Knowledge is power and ‘social hierarchy is evident where
‘fans share common interests whilst also competing over fan knowledge, access
to the object and status’ (Hills, 2002, p.60). Star Wars provides fans with a culture and devoutness outside of
the mainstream. Symbolic capital suggests that the apprised audience poses a
specific cultural capital when set against the commonly devalued mass
audiences. Star Wars is one of the key texts in which fans make evident their
subcultural capital through their knowledge of the text, which is more often
than not unfamiliar to mainstream audiences.
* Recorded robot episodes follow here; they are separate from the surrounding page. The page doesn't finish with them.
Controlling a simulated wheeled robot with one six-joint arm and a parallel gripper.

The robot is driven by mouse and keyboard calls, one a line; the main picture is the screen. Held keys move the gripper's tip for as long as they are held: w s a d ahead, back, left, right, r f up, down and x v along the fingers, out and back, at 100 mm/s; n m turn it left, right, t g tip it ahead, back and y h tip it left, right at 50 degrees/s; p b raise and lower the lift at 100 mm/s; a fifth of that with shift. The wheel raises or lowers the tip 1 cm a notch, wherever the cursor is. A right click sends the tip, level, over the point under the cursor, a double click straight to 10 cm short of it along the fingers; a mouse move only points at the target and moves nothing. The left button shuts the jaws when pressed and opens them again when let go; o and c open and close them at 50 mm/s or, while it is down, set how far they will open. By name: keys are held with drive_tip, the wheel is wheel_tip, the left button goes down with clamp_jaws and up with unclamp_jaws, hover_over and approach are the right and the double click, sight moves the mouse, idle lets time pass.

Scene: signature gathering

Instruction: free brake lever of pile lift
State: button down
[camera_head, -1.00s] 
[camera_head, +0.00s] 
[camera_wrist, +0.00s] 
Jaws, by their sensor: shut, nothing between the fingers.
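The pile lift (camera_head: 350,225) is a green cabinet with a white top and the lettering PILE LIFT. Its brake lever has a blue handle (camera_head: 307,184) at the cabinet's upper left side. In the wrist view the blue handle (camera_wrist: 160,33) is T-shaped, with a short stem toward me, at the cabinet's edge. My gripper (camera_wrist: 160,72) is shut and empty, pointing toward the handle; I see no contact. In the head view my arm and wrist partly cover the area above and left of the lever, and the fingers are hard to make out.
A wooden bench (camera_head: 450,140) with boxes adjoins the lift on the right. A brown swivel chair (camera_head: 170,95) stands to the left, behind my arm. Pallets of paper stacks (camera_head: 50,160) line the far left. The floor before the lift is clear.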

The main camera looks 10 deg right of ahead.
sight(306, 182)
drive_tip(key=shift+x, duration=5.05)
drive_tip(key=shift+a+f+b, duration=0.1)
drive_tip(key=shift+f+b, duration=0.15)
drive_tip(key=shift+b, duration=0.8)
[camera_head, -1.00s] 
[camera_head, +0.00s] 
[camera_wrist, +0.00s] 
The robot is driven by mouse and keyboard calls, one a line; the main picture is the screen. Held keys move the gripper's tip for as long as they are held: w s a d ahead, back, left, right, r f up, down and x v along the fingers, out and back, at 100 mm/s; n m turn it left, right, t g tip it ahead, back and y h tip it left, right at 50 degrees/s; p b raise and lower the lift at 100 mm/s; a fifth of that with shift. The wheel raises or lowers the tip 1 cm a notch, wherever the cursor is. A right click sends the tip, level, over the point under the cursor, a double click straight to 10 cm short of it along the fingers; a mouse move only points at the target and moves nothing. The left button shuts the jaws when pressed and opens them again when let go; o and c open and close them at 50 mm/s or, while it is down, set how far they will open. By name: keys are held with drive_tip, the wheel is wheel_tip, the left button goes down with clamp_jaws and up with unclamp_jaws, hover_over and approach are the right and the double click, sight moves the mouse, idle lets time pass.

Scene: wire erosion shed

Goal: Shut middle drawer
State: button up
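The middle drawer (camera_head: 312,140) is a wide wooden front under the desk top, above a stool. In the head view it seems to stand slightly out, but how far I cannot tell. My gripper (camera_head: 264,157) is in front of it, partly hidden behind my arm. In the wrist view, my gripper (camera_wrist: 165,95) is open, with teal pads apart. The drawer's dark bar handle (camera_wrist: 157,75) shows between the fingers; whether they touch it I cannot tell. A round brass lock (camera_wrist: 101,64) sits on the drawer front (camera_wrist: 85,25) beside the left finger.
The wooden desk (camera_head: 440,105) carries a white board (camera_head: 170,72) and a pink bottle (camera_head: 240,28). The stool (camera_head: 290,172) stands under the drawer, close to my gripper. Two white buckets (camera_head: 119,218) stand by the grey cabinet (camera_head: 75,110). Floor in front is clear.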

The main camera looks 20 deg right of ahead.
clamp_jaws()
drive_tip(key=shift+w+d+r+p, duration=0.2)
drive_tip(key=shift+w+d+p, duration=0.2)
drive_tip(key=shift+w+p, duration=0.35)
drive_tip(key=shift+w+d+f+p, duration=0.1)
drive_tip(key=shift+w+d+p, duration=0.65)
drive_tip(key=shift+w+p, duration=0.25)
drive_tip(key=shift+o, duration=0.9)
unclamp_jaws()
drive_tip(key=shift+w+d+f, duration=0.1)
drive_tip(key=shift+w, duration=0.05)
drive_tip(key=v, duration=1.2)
In terms of Star Wars LEGO
collecting, Henry Jenkins’ definition of a fan culture is accurate because collecting
as a fan practice draws from commercial culture and collectible items represent
an underground economy due to the buying, selling and modification of LEGO
products. In terms of wider fan practices, this is not the case, fanfiction,
cosplay and fan film are often created as a medium of self-reflexivity, not for
the consumption of an audience and market. As a fan community, elements of Star Wars Fandom and fan practices show
elements of what Jenkins is suggesting and other elements he has ignored. The
fan practices involved in a community like Star
Wars fans ranges from the aforementioned fanfiction and cosplay, which has
no economical capital, to merchandise and pilgrimage, which does involve a
certain level of economic capital.
When defining fan culture it is crucial that you do not
define it as one individual practice. We must follow the likes of Matt Hills who
argues that fan cultures cannot be constricted through one singular theoretical
approach or definition. Fandom and fan culture does not simply have one
definition. It is crucial that when attempting to define fan culture you are
broad-minded in discussing the several different fan cultures that exist in fan
communities, and not just those that develop on the idea of making new texts
available for niche audiences aside from the masses.